The title is borrowed from Mark Twain.
Last Wednesday, the Financial Action Task Force (FATF) published its decision to grey-list Malta, thus putting it on the same scale as Zimbabwe, Syria, Uganda and Sudan. Malta is the first member state of the European Union to be added to the money-laundering grey-list which could cause serious repercussions on the island’s economy. Prime Minister Robert Abela and his ministers deal with this by hiding behind the wool they pull over their eyes. They say they think the government can overcome Malta’s grey-listing. But their only solution appears to be camouflaging the problem.
Hours after the news on Malta’s grey-listing emerged, Abela, wearing his bravest boy scout face, told a press conference: “I feel this decision was not deserved. I feel this is unjust.” He insisted, pathetically, that a ‘majority’ of countries had not agreed with the FATF’s verdict.
Robert Abela sought to project an air of serenity during the press conference, even if his body language may have betrayed other sentiments at times. Finance Minister Clyde Caruana, helped out. He said grey-listing would have no impact on the government’s financial targets or the country’s economic growth projections. He insisted that “suggestions that the situation will have changed drastically – or even changed at all – when the sun rises tomorrow, are unfounded.”
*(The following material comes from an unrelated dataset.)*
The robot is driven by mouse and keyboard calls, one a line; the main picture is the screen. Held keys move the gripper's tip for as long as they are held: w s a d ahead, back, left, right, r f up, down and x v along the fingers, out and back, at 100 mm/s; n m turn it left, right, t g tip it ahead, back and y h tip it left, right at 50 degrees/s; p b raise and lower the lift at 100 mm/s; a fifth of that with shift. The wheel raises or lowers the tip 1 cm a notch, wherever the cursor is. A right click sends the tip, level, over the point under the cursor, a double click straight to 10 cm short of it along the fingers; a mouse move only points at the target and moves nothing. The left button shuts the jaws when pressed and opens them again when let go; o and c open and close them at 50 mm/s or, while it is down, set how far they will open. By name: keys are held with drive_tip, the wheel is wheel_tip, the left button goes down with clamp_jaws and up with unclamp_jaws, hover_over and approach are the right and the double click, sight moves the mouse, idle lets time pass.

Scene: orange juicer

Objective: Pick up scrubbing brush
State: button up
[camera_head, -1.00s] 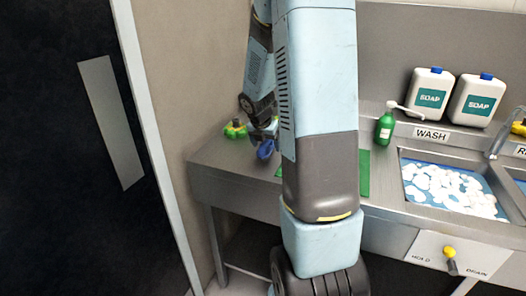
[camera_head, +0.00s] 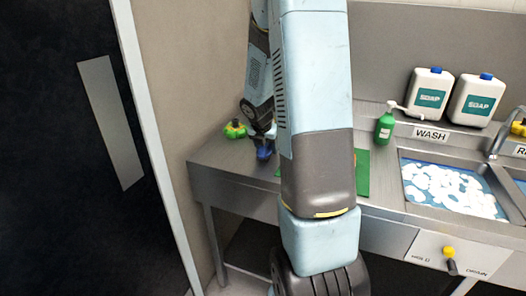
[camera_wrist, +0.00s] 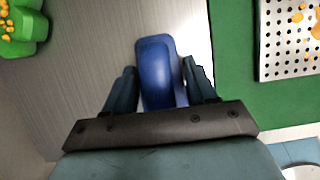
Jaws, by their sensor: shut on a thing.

However, FATF president Marcus Pleyer said that a stronger anti-money laundering framework is needed to strengthen Malta’s rule of law and the integrity of its financial system.
“Maltese authorities must not downplay the importance of these measures,” Pleyer said, as he highlighted three key points that need to be addressed to fight money laundering and tax evasion. Asked by a local media house why he felt the need to warn Malta not to take the measures lightly, Pleyer said he followed media reports from recent days and understood that “every country that moves on the grey list is not very happy but in the end, the government of Malta gave its clear political commitment to work together with the FATF to address all the deficiencies and this is just a signal for cooperation and I am very thankful for this commitment.”
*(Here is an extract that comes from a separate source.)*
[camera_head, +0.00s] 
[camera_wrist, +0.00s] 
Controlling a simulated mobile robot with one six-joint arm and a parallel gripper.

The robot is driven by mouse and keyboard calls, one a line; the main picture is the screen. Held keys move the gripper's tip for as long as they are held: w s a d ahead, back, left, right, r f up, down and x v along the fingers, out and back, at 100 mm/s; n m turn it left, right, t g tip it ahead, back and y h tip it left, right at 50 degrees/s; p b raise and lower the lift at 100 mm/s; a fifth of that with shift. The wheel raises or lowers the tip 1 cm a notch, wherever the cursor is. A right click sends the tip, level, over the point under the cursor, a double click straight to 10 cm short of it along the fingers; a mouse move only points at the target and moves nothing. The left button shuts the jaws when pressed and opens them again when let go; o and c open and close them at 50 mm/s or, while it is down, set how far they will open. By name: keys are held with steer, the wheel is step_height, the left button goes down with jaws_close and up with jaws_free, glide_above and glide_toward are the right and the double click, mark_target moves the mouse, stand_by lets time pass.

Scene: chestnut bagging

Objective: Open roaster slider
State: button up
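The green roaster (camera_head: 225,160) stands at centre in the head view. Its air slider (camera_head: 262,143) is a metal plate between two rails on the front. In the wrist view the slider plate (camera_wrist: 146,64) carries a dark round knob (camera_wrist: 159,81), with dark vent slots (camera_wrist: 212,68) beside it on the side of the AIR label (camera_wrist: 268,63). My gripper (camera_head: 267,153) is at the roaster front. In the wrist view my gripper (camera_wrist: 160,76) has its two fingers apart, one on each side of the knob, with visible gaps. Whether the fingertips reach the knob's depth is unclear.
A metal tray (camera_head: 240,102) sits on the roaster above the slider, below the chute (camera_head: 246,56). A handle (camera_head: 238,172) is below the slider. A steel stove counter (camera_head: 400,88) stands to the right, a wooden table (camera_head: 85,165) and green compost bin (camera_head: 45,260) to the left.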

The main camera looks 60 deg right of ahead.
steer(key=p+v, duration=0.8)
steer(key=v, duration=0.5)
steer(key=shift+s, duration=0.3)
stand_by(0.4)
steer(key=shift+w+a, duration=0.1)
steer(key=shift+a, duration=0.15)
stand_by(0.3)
A clear message to Robert Abela and his parrot ministers.
It could be that this is a part of his plan to keep his faithful unruffled. Reading certain social media posts may satisfy him, but the silent majority is far from convinced. The prime minister is in denial even though no amount of rhetoric and downplaying will solve the problem.
Malta’s ministers seem to agree with the prime minister’s assessment of the situation. They may consider the decision to be unmerited but still remain confident in the government’s ability to tackle this new challenge and emerge victorious as if this is a fight against an imaginary common enemy or windmills to be overcome by so many Don Quixotes.
Ministers’ responses to press questions were astonishing. “Labour is the party that delivers and it is what the Maltese need.” “We will keep on doing our best for Malta.” “Businesses will continue to find this government at their service.” “We will continue to work hard to bring foreign investment to generate business.”
It also is evident that Finance Minister Clyde Caruana is in denial, too. “We will not be reviewing our plans for economic growth or our financial targets. I am certain that the country will continue to work.”
In bawling “unfair” they’re deliberately confusing the distinction between Moneyval and the FATF and insisting that passing one should have meant passing the other. They go further, stating that the only reason Malta failed to clear the second hurdle, was that big countries, jealous of Malta’s success, helped by local traitors poisoning everyone against their own country, decided to bully us. Ask to explain the causes of grey-listing one minister replied, “Ask Metsola and Bernard Grech.”
Foreign Minister Evarist Bartolo said Moneyval has stated the country was among the first to be largely compliant with the FATF’s recommendations. “We have changed laws and set up structures. We have really done a lot.” And that is the crux of the problem. Moneyval looks at what’s on paper: did Malta pass the laws it was told to pass? Has the government employed enough compliance officers and trained investigators? Are the regulations robust on paper? Is that all the government did, ticked what they expected to look like enough boxes to claim they complied?
The government frantically fiddled with the checklist Moneyval handed it. But laws that live only on the paper they are written on are only the beginning. They must be enforced. Malta has had vigorous laws for decades. The problem is that every institution tasked with enforcing them was stuffed with political cronies, or politically compromised stooges like Lawrence Cutajar, Ian Abdilla, Ray Aquilina and Peter Grech who pledged loyalty to Joseph Muscat instead of doing their jobs. That is the reason we failed. The FATF does not just look at legislation, it looks deeply at how or whether these laws are enforced.
Why is Robert Abela compromising Malta’s future for the sake of crooks like Joseph Muscat, Konrad Mizzi, Chris Cardona and the bent cops who protected them? What grip do they have on him?
While Robert Abela sweats it out, Joseph Muscat is watching Euro 2020 football from a VIP box. It is clear that the FATF expect arraignments, such as the arraignments promised eight months ago by the Commissioner of Police who told journalists that by the end of last October important people would be in court to answer for money laundering at Pilatus Bank. Nothing happened. Mr Gafa should know that the FATF know that.
Robert Abela must do the right thing, for himself and for his country. He must leave behind partisan alliances and misguided loyalties. He must disown his predecessor and his gang. That is the only way he can manage to limit the damage to his country. It does not seem like he’s ready for that.